### What this task involves
Repeat the data that follows, word for word, without the images.

### Information provided
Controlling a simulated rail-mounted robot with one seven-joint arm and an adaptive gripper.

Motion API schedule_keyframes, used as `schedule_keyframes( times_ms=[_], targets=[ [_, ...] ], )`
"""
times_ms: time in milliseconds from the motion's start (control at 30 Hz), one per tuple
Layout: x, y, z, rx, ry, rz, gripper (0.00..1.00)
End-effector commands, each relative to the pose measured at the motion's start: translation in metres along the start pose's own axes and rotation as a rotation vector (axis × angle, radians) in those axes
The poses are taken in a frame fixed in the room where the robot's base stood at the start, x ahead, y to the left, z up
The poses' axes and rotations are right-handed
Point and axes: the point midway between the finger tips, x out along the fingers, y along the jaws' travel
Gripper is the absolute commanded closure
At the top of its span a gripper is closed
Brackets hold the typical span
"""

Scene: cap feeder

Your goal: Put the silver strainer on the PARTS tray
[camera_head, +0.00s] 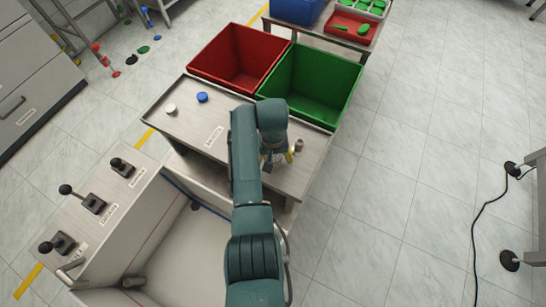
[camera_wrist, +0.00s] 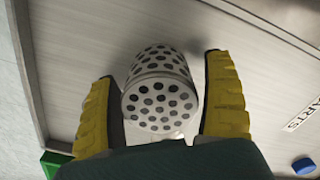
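The silver strainer (camera_wrist: 160,97) is a small cylinder with dark round holes, between my gripper's two yellow fingers in the wrist view. Narrow gaps show on both sides of it, so my gripper (camera_wrist: 160,75) is open around it and not clamped. In the head view, my gripper (camera_head: 279,157) is low over the right part of the metal tray, partly hidden by my arm. A small grey cylinder beside it there looks like the strainer (camera_head: 299,145). The PARTS tray (camera_head: 182,128) is a flat metal surface with a label (camera_head: 214,136); its lettering shows partly in the wrist view (camera_wrist: 305,113).
A white cap (camera_head: 171,109) and a blue cap (camera_head: 202,97) stand on the tray's left part. A red bin (camera_head: 213,66) and a green bin (camera_head: 340,98) adjoin its far edge. A panel with several levers (camera_head: 95,203) is at left. The tray's middle is clear.

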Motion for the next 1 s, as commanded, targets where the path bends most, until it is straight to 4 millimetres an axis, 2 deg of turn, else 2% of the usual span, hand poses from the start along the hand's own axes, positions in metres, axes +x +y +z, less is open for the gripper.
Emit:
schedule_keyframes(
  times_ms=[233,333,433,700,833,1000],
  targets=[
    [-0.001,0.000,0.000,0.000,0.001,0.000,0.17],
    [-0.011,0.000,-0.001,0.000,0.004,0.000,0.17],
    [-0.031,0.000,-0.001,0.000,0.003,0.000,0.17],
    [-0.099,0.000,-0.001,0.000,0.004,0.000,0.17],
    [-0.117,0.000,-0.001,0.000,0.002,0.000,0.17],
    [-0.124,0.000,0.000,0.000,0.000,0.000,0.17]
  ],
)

### Right answer
Controlling a simulated rail-mounted robot with one seven-joint arm and an adaptive gripper.

Motion API schedule_keyframes, used as `schedule_keyframes( times_ms=[_], targets=[ [_, ...] ], )`
"""
times_ms: time in milliseconds from the motion's start (control at 30 Hz), one per tuple
Layout: x, y, z, rx, ry, rz, gripper (0.00..1.00)
End-effector commands, each relative to the pose measured at the motion's start: translation in metres along the start pose's own axes and rotation as a rotation vector (axis × angle, radians) in those axes
The poses are taken in a frame fixed in the room where the robot's base stood at the start, x ahead, y to the left, z up
The poses' axes and rotations are right-handed
Point and axes: the point midway between the finger tips, x out along the fingers, y along the jaws' travel
Gripper is the absolute commanded closure
At the top of its span a gripper is closed
Brackets hold the typical span
"""

Scene: cap feeder

Your goal: Put the silver strainer on the PARTS tray
[camera_head, +0.00s] 
[camera_wrist, +0.00s] 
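The silver strainer (camera_wrist: 160,97) is a small cylinder with dark round holes, between my gripper's two yellow fingers in the wrist view. Narrow gaps show on both sides of it, so my gripper (camera_wrist: 160,75) is open around it and not clamped. In the head view, my gripper (camera_head: 279,157) is low over the right part of the metal tray, partly hidden by my arm. A small grey cylinder beside it there looks like the strainer (camera_head: 299,145). The PARTS tray (camera_head: 182,128) is a flat metal surface with a label (camera_head: 214,136); its lettering shows partly in the wrist view (camera_wrist: 305,113).
A white cap (camera_head: 171,109) and a blue cap (camera_head: 202,97) stand on the tray's left part. A red bin (camera_head: 213,66) and a green bin (camera_head: 340,98) adjoin its far edge. A panel with several levers (camera_head: 95,203) is at left. The tray's middle is clear.

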Motion for the next 1 s, as commanded, targets where the path bends most, until it is straight to 4 millimetres an axis, 2 deg of turn, else 2% of the usual span, hand poses from the start along the hand's own axes, positions in metres, axes +x +y +z, less is open for the gripper.
Emit:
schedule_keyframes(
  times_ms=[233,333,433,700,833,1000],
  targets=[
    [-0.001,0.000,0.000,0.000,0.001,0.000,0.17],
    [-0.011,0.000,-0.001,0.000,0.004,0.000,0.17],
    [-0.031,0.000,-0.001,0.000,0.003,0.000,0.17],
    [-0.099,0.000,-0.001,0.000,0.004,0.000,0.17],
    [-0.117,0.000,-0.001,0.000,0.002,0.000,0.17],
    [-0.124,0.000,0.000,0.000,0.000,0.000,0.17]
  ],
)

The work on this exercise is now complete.